[Data]
◇ ◇ ◇ ◇

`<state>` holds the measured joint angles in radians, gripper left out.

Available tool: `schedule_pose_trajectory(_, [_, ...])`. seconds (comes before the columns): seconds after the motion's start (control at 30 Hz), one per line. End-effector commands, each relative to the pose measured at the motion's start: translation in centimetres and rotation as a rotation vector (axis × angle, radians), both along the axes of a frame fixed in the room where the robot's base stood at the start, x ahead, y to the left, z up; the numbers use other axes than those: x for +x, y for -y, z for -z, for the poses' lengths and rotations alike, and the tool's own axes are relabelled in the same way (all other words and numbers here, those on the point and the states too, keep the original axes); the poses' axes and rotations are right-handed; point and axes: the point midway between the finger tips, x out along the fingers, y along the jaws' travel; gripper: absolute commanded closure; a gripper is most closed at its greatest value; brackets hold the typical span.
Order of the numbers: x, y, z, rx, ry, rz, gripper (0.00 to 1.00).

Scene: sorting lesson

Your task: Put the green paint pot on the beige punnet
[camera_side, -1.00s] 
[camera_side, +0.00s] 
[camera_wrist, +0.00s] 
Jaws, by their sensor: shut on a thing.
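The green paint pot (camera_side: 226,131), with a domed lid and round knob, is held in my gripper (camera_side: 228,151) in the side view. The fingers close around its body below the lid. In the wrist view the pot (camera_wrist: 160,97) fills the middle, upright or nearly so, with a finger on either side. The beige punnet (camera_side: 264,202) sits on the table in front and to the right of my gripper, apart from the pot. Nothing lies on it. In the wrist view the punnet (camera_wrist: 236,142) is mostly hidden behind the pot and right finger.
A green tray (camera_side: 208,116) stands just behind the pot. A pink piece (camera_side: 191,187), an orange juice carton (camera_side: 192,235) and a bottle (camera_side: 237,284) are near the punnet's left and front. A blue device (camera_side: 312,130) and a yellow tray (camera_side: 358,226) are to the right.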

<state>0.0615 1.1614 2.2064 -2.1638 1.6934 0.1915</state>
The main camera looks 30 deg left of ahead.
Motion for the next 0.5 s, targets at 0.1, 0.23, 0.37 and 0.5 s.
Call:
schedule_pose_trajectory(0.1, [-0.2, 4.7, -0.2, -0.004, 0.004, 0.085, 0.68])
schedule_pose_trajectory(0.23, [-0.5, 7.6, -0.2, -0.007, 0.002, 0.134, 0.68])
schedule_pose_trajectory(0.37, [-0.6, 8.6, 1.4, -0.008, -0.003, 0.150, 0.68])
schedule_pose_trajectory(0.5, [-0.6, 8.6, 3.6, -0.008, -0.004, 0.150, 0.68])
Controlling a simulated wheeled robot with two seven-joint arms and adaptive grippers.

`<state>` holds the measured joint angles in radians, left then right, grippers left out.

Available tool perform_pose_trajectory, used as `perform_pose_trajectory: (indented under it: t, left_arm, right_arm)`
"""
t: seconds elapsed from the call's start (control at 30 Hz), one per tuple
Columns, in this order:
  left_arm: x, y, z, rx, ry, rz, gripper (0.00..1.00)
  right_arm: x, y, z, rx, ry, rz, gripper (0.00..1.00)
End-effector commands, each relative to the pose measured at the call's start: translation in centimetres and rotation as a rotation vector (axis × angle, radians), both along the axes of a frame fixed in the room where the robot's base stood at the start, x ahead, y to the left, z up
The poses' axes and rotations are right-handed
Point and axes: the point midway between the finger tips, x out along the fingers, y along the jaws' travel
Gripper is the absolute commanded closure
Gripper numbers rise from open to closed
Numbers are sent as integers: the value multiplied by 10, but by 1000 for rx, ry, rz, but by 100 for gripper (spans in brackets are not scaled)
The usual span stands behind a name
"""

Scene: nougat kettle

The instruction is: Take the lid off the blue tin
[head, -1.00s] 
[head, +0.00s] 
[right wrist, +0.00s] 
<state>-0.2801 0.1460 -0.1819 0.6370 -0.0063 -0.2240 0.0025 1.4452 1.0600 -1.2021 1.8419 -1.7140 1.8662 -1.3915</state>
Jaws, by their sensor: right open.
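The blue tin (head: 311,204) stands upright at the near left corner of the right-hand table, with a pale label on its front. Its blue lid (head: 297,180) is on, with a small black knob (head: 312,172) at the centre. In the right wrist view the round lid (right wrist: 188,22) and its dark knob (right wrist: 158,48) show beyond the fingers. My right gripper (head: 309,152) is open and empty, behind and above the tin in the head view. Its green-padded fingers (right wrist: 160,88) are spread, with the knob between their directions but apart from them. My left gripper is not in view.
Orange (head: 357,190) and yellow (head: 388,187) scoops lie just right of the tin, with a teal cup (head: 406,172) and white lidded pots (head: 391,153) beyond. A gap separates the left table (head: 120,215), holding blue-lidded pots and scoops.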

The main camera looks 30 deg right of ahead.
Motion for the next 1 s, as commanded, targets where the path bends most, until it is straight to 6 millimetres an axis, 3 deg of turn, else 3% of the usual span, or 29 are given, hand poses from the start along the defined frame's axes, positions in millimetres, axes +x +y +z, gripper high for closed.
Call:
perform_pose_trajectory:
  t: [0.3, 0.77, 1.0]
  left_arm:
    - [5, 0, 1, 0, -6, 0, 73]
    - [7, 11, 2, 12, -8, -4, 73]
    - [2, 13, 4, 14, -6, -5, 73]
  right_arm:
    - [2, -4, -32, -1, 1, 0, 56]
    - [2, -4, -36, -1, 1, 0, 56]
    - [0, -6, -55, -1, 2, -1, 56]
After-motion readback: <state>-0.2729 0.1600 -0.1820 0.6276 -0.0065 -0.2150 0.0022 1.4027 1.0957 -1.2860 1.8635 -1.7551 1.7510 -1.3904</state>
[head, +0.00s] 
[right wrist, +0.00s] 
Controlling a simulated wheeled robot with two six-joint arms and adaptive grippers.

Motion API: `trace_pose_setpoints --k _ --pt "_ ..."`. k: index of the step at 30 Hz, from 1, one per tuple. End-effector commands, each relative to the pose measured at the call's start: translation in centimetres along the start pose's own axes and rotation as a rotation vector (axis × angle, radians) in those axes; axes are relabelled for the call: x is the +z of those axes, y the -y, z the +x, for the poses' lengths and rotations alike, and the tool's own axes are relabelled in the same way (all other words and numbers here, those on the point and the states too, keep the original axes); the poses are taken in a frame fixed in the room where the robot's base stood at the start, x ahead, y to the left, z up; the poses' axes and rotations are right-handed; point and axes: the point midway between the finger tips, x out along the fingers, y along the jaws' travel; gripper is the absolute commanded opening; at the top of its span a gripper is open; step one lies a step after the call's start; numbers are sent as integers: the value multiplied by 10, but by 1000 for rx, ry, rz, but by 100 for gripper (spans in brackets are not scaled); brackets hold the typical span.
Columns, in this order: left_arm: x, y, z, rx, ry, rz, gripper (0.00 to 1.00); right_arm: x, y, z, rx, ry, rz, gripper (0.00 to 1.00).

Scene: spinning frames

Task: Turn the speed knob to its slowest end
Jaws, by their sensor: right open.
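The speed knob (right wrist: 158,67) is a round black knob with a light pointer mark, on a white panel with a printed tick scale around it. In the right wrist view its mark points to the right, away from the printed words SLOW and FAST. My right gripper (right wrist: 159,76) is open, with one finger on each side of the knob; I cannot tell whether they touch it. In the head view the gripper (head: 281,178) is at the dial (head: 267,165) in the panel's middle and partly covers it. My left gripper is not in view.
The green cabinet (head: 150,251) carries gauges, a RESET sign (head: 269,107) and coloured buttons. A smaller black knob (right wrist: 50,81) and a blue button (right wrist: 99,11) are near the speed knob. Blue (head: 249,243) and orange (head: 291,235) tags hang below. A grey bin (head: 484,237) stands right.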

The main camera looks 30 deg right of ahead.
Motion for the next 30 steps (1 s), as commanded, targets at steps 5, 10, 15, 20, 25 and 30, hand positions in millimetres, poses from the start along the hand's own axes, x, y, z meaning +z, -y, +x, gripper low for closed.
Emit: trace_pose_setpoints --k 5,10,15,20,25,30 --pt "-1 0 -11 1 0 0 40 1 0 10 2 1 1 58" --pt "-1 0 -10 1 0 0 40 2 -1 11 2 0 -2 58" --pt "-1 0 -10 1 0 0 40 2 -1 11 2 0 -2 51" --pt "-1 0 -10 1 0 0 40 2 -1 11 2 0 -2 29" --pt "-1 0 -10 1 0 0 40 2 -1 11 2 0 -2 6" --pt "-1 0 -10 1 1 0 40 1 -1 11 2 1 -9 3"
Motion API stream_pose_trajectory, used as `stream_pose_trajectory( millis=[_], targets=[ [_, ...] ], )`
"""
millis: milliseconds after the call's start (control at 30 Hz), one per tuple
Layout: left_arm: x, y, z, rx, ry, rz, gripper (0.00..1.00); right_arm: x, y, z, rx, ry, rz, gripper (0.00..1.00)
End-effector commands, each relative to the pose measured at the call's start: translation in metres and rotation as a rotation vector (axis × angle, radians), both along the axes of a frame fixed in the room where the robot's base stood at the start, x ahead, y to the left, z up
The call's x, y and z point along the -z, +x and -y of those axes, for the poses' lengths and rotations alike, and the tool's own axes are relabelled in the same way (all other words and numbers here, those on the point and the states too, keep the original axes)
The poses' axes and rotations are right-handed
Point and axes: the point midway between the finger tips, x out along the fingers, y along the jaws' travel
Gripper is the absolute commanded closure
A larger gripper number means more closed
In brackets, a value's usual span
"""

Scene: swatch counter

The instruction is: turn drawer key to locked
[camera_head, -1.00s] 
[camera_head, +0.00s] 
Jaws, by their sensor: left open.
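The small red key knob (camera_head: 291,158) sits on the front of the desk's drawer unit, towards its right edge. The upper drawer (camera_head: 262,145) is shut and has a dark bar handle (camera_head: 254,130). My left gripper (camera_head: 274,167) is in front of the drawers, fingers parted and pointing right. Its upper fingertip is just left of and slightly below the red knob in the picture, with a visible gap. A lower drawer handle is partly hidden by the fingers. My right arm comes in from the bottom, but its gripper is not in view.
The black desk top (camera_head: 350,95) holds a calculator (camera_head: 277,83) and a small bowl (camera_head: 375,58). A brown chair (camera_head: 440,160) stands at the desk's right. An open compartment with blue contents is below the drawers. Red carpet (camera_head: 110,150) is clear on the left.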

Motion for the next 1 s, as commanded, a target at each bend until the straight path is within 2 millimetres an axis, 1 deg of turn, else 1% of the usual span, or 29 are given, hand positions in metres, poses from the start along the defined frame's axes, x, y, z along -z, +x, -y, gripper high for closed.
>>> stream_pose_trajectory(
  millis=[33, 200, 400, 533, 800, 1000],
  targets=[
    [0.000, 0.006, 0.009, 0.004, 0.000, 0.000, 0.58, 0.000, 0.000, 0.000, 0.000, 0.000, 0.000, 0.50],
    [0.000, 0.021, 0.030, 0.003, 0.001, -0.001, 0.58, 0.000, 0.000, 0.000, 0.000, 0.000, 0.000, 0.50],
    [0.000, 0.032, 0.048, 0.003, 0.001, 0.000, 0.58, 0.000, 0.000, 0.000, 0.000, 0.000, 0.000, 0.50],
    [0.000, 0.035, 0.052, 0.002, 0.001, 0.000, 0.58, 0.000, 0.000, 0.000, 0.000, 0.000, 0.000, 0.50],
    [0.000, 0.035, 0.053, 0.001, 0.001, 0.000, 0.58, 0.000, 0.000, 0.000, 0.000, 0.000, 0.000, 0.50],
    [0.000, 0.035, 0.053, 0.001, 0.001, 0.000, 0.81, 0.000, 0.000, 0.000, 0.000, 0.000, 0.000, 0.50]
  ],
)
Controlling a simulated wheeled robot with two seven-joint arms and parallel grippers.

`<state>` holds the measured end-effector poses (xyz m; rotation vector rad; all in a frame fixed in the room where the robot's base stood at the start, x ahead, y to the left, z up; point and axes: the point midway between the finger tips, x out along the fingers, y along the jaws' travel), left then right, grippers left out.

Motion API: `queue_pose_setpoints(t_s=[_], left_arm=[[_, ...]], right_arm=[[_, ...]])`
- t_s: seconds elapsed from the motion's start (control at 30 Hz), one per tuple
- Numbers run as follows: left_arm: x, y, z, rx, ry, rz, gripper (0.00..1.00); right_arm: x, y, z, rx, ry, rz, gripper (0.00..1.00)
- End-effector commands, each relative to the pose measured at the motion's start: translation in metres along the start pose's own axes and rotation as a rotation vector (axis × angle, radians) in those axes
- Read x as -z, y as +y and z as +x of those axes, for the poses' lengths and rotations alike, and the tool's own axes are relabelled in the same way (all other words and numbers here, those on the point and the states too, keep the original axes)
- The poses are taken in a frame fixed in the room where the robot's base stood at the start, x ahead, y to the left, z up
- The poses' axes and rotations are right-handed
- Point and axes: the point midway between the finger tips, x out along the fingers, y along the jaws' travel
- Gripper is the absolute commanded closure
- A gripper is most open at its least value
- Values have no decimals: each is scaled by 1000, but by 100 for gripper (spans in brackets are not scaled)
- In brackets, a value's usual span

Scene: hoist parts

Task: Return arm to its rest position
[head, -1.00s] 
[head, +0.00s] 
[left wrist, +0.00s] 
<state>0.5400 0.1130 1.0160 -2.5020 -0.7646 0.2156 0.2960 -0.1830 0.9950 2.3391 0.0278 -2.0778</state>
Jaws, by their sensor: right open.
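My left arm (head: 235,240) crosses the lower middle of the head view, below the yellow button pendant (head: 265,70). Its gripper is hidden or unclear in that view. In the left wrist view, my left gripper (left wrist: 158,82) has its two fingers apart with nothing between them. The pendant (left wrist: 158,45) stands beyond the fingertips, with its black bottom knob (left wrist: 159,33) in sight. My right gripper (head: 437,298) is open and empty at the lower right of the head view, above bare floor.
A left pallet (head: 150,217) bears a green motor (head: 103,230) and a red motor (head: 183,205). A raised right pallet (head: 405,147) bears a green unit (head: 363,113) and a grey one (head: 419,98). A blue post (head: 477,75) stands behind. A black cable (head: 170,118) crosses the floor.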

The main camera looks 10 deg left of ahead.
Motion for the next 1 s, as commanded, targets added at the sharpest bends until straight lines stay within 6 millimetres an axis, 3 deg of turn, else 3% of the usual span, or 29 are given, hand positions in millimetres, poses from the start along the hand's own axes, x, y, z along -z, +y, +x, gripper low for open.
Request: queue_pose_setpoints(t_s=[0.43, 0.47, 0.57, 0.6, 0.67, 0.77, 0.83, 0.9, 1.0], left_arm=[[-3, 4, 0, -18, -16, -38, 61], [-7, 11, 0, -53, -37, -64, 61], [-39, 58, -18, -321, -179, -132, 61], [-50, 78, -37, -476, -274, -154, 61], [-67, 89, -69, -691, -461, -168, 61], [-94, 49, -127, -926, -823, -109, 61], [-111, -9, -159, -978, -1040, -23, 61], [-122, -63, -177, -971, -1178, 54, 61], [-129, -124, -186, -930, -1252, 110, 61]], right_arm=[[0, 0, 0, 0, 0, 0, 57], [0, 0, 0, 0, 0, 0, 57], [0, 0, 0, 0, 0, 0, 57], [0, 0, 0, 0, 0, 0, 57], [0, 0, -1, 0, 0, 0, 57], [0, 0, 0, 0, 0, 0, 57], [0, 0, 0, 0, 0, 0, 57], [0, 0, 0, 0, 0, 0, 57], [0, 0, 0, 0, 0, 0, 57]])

◇ ◇ ◇ ◇

Above are the records; copy every line in them that holds the word "tuple".

[Completed task]
t: seconds elapsed from the call's start (control at 30 Hz), one per tuple
Motion API: `trace_pose_setpoints --k _ --pt "_ ..."`. k: index of the step at 30 Hz, from 1, one per tuple. End-effector commands, each relative to the pose measured at the call's start: translation in centimetres along the start pose's own axes and rotation as a rotation vector (axis × angle, radians) in those axes; axes are relabelled for the call: x is the +z of those axes, y the -y, z the +x, for the poses' lengths and rotations alike, and the tool's own axes are relabelled in the same way (all other words and numbers here, those on the point and the states too, keep the original axes); the poses are taken in a frame fixed in the room where the robot's base stood at the start, x ahead, y to the left, z up; the poses' axes and rotations are right-handed; point and axes: the point midway between the finger tips, x out along the fingers, y along the jaws' travel; gripper is the absolute commanded opening; at the top of its span a gripper is open; step one lies a step after the call's start; numbers are sent as integers: the value multiplied by 10, but by 1000 for rx, ry, rz, but by 100 for gripper (spans in brackets are not scaled); brackets hold the typical span.
millis: milliseconds after the call's start (control at 30 Hz), one per tuple
- t_s: seconds elapsed from the motion's start (control at 30 Hz), one per tuple

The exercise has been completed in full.